En Kantunilkín, Quintana Roo,  México, donde la selva parece murmurar historias antiguas, la tradición taurina no es un espectáculo: es un latido. A pesar de la prohibición que desde el Congreso del estado en el 2017 cayó sobre las corridas de toros, el pueblo sigue defendiendo lo que no se puede cancelar por decreto: su memoria, su rito, su manera de nombrarse comunidad.

Cada diciembre, cuando se aproxima el día de la Inmaculada Concepción, Kantunilkín se vuelve un territorio de fieles, danzantes, rezadores, músicos y jinetes. La fiesta de toros en esa fecha se levanta como un milagro repetido, ofreciendo dos corridas el mismo día; una en la plaza fija, que abre sus puertas como un viejo guardián que conoce el peso del tiempo; y otra en su plaza artesanal, frágil y orgullosamente levantada por manos del pueblo año con año, la que confirma que lo que se hace con devoción jamás se derrumba.

Pero el corazón de toda esta celebración es un gesto que no pertenece ni a España ni a Occidente, sino a los abuelos mayas: el corte y la colocación del ceibo, árbol sagrado, columna del universo, puente entre la tierra y lo divino. En Kantunilkín, el ceibo no se mira: se venera. Cuando es cargado entre varios hombres, la comunidad entera entiende que está cargando también su historia. Y cuando es plantado en el centro del ruedo, el mundo vuelve a tener un eje, un norte, una razón para permanecer unido.

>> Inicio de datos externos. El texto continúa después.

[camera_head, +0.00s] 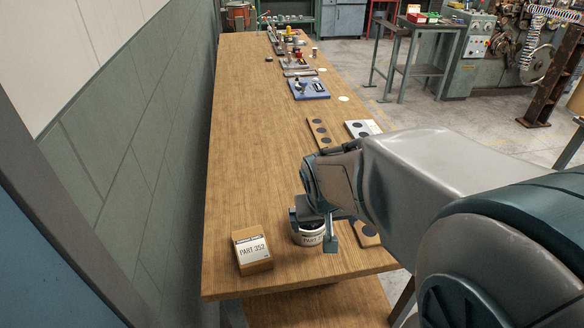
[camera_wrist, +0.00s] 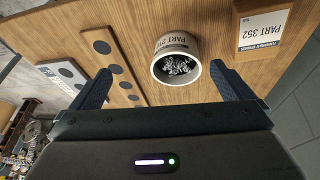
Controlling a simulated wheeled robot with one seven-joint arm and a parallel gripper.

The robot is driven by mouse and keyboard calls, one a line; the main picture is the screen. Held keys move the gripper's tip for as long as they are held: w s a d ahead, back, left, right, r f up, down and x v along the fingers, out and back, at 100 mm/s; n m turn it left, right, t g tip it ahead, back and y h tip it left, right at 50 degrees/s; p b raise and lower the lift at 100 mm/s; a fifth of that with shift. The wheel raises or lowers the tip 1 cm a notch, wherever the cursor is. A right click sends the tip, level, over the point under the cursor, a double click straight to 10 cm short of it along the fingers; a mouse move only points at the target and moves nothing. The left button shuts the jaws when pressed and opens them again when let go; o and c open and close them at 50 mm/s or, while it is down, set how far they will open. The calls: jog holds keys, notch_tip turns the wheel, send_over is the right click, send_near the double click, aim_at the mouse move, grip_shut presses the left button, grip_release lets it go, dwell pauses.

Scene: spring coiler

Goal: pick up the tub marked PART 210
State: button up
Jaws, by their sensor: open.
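A round white tub (camera_head: 308,236) stands on the wooden bench near its front end, its label partly covered by my gripper. In the wrist view the tub (camera_wrist: 174,50) shows small metal parts inside and a label reading PART with a number that looks like 210. My gripper (camera_head: 315,226) is open in the head view, one finger on each side of the tub. In the wrist view the gripper (camera_wrist: 165,85) has its fingers spread wide and the tub shows between and beyond them. I cannot tell whether either finger touches it.
A box marked PART 352 (camera_head: 252,250) stands left of the tub, also seen in the wrist view (camera_wrist: 264,27). Wooden boards with dark discs (camera_head: 323,133) lie farther back. A blue tray (camera_head: 308,88) sits beyond. The bench's left middle is clear, beside a wall.

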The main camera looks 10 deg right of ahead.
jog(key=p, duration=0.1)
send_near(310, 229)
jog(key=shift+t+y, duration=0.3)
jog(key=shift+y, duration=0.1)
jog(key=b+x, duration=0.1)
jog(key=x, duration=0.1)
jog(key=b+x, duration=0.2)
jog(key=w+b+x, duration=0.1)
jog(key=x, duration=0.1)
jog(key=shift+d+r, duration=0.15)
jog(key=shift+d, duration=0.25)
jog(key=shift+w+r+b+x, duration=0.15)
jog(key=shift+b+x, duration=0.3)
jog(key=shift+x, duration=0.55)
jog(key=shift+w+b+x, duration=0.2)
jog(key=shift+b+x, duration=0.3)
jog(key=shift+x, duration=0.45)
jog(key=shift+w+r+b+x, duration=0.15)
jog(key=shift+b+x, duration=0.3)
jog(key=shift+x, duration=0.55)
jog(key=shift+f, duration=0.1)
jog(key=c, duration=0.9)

Alrededor de ese tronco se cuentan anécdotas, se renuevan promesas, se comparten silencios. El ceibo es testigo de generaciones enteras que han crecido escuchando el sonido de los músicos, el jolgorio del pueblo, la risa de los jóvenes que aprenden desde chicos lo que significa pertenecer. No hay espectáculo que iguale ese instante en que la comunidad respira al mismo tiempo, como si el árbol les devolviera la memoria de sus abuelos y la certeza de su futuro.

Porque en Kantunilkín, la tradición taurina no se vive como desafío, sino como ancla emocional. Es la forma en que el pueblo afirma que sigue siendo él mismo; la manera en que reconoce a sus mayores; el punto de encuentro donde los nombres no se olvidan y donde cada fiesta tiene la textura de las manos que la levantaron.

La ley podrá prohibir, pero no borrar. Podrá señalar, pero no arrancar del corazón lo que allí nació. Kantunilkín resiste sin estridencias: resiste celebrando, reconstruyendo su plaza artesanal cada año, encendiendo la fe en la Inmaculada Concepción y abrazando su ceibo como quien abraza la vida.

Porque mientras ese árbol siga erguido en el ruedo, la tradición seguirá respirando. Y mientras el pueblo siga acudiendo a la plaza para reencontrarse consigo mismo, Kantunilkín seguirá recordándonos que la cultura no se legisla: se hereda, se camina y se ama.